#### Exercise aim
Pick out the lines below that contain the string "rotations" and copy them all.

◆ ◆ ◆ ◆ ◆

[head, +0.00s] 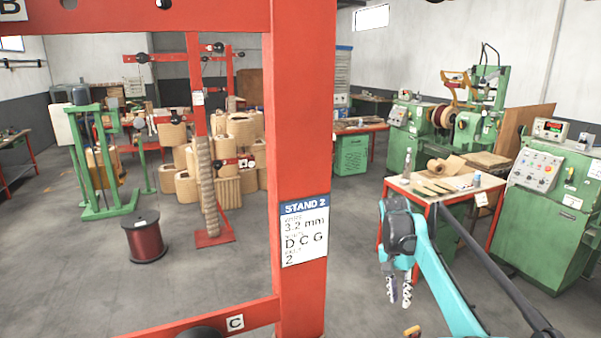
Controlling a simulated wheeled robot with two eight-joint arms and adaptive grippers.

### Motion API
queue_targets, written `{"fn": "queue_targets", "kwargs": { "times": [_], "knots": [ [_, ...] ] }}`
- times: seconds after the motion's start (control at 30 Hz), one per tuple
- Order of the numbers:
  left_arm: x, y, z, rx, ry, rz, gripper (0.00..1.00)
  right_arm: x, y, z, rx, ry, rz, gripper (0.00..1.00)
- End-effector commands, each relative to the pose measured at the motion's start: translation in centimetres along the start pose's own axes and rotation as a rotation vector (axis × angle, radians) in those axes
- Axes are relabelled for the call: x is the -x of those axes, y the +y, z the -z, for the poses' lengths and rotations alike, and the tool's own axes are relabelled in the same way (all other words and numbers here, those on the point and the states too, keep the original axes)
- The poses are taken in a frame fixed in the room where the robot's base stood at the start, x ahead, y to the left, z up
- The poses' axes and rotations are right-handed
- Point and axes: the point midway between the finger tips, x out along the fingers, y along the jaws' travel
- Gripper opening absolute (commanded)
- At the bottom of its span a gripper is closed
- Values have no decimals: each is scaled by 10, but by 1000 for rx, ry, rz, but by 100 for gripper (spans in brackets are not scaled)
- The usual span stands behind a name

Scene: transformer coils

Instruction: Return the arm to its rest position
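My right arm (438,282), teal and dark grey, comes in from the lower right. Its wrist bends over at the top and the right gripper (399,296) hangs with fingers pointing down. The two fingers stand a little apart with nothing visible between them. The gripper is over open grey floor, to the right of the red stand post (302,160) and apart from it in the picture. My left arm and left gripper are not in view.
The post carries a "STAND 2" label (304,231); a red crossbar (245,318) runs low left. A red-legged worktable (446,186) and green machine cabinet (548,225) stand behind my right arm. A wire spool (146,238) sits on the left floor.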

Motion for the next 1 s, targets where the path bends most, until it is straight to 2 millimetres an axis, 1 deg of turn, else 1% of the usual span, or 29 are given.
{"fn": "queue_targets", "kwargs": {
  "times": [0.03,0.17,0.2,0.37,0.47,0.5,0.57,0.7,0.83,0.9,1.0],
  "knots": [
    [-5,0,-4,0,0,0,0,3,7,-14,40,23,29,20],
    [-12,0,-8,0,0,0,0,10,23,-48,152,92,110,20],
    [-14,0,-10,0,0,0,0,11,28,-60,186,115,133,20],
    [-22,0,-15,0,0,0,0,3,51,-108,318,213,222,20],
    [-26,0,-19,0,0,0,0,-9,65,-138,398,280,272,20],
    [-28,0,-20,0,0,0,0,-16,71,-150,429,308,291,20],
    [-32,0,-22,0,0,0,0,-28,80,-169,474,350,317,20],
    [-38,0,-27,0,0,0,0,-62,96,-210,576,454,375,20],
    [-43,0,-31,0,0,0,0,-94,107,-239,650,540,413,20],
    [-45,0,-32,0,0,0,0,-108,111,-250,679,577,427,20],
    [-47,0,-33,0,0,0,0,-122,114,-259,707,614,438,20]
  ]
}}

◆ ◆ ◆ ◆ ◆

#### Final result
- Axes are relabelled for the call: x is the -x of those axes, y the +y, z the -z, for the poses' lengths and rotations alike, and the tool's own axes are relabelled in the same way (all other words and numbers here, those on the point and the states too, keep the original axes)
- The poses' axes and rotations are right-handed

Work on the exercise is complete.